Claudia Welala Long
(full name including Indian name given from great great grandmother, Welala)
WHY WE DANCE…
to dance is to pray;
to pray is to heal;
to heal is to give;
to give is to live;
to live is to dance.
~ marijo moore
I completed the Indian School of Social Work program: BSW (1979); MSW (1982) with honors. After 10 years as a social work administrator of tribal Indian child & family services with a number of reservations and for several urban Indian programs (including Oregon’s children’s services division), I completed the Social Work doctoral program with honors as one of the first three graduates of the program. (PhD 1997) My research and teaching focus has been about honoring diversity and ‘Indigenizing’ measures, practice and teaching methods with several universities and colleges (including New Mexico Highlands University, PSU SSW, Pacific University SSW, UO Ethnic Studies) and most recently with PSU Indigenous Nations Studies (INS). It has been an honor to come full circle and return to PSU, my alma mater, to teach.
Indigenous approaches to teaching, writing and research have been validated as part of INS faculty team and passing the torch onto the next generation of Native students, future social workers, social researchers, teachers and educators. Unquestionably, my legacy may be students remarks about doing ‘smoke signals’ and ‘talking circles’ and ‘smelling the sage’ as they enter the class room ~ each an Indigenous learning method. My passion for honoring diversity and academic excellence couched in reminders that speaking from the heart and experiential learning are valid Indigenous ways of knowing and complement traditional linear approaches.
What motivated you to become a social worker?
In the mid-70s, the motivation to go to school to become a social (change)* worker was the realization that I needed more than a high school education. I had worked with my mentor, Sister Francella Griggs (Grand Ronde) at PCC/Urban Indian Council collaborative partnership as a non-degreed Educational Coordinator to enhance education possibilities with the urban Indian community. Coincidentally, I was admitted into the last cohort of the highly successful Indian School of Social Work, PSU/PCC, a NIMH-funded program and became an alumni with 40 Native social (change) workers that learned to metaphorically ‘dance’ in two worlds: a) among urban Indian and non-Indian communities including the Bureau of Indian Affairs headquarters in Washington, DC, and, b) with Native reservation communities ~ sovereign nations of the Spokane, Kalispel, Dine, Dakota, Nakota, Lakota peoples, among others.

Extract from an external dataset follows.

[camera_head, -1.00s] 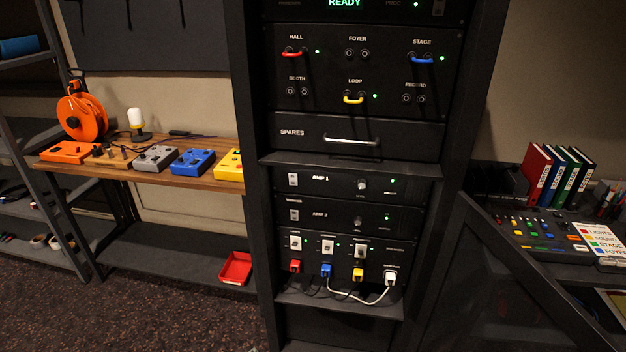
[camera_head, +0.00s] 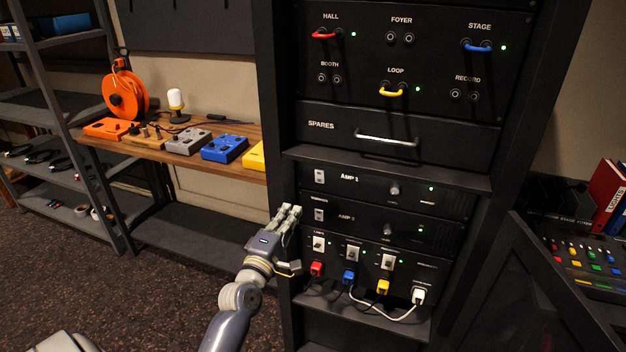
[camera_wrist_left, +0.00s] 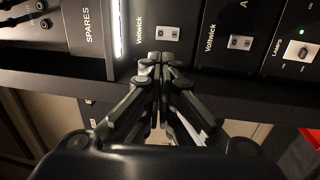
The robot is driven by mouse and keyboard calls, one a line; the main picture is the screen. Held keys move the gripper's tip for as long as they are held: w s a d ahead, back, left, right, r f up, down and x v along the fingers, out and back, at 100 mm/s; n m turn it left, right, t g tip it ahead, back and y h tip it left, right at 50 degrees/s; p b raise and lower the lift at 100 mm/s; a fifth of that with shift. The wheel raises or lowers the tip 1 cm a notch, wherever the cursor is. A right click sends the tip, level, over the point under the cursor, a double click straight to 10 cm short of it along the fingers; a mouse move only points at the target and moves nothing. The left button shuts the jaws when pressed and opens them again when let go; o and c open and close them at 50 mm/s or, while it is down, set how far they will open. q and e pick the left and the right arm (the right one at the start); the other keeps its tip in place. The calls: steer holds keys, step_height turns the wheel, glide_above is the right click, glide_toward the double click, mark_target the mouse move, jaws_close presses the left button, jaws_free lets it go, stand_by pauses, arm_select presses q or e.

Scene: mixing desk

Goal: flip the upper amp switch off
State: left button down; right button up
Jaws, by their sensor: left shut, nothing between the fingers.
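The upper amp, AMP 1 (camera_head: 360,182), sits in the black rack under the spares drawer, and its green light is lit. Its small pale switch (camera_head: 319,176) is at the panel's left end; it also shows in the wrist view (camera_wrist_left: 168,32). The lower amp, AMP 2 (camera_head: 350,218), has a like switch (camera_head: 319,214), also in the wrist view (camera_wrist_left: 241,42). My left gripper (camera_head: 291,208) is shut and empty at the rack's left edge, below and left of the upper switch. In the wrist view its fingertips (camera_wrist_left: 164,62) point towards the upper switch, apart from it. My right gripper is out of view.
The spares drawer handle (camera_head: 387,138) sticks out above the amps. Below are several switches and coloured plugs with a white cable (camera_head: 385,315). A wooden bench (camera_head: 230,165) with pedals stands left; a mixing desk (camera_head: 590,265) stands right.

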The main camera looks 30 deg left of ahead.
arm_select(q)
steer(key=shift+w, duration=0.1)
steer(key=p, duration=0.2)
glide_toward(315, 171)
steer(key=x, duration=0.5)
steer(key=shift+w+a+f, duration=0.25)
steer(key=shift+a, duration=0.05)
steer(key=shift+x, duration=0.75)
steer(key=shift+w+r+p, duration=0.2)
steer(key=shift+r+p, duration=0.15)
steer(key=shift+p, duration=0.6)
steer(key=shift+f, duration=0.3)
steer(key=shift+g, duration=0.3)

Being a single mother of two future social workers and challenged by the era of social and cultural change, each inspired me to envision a career dedicated toward addressing the culturally-specific needs of American Indian women and children associated with ending violence and substance abuse. In the spirit of recognizing motivation for becoming a social (change) worker, special recognition of Native mentors include the UISHE alumni, Nimiipuu Elder Violet Allman, Terry Cross, Drs. John Spence & Robert Ryan for developing ways to successfully navigate the world of academia and the practice of social justice “to, for and by AI/AN communities.”
*social change worker= key word coined by Dr. Jerry Frey
What was the most important thing you learned at the School of Social Work?
The most important thing learned at SSW was how to survive in academia without many cultural resources AND building-in cultural approaches and methods. Lessons learned were about honoring diversity, building collaboration and sustaining support for future consumers AND for myself, with a focus on Indigenous approaches to dancing in both worlds and help to meet a number of challenges successfully. Therefore, by building a support network of family, community, students (UISHE) and faculty provided me a sense of validation, connection and cultural/spiritual context.
In the 1970s, UISHE (United Students of Higher Education) was a relatively new infrastructure but was critical to my success and continues to nurture generations of Native students to navigate academia and yet, may be one of the most under-recognized support system for Native students ~ Que ci’yeye Native Brothers and Sisters of UISHE ~ past, present and future. Memories of social-cultural, academic, and spiritual solidarity helped me not only survive, but thrive. Activities included the annual Salmon Bake, seasonal Pow Wows, and enhanced re-representation of ‘Indian culture’ in the student community and even, though our office space was ‘relocated’ (pun intended) more often than not, we persevered, and with an underlying group vision of a building that would be the heart circle for the urban Indian community, on campus. It was monumental to come home to PSU and see NASCC was a reality for the student community as well as strengthened by the urban and tribal communities. Lastly, by building-in Indigenous cultural approaches and methods (Paulo Freire, 1970) into my learning at SSW has had a lasting impact and validated the strength of Indigenous ways of knowing and collaborative/experiential approaches to teaching, learning and research and continues to inspire my work. And, thank you Dr. Jerry Frey for coining the updated term (social ‘change’ worker) that makes more sense in my perception of the social work role.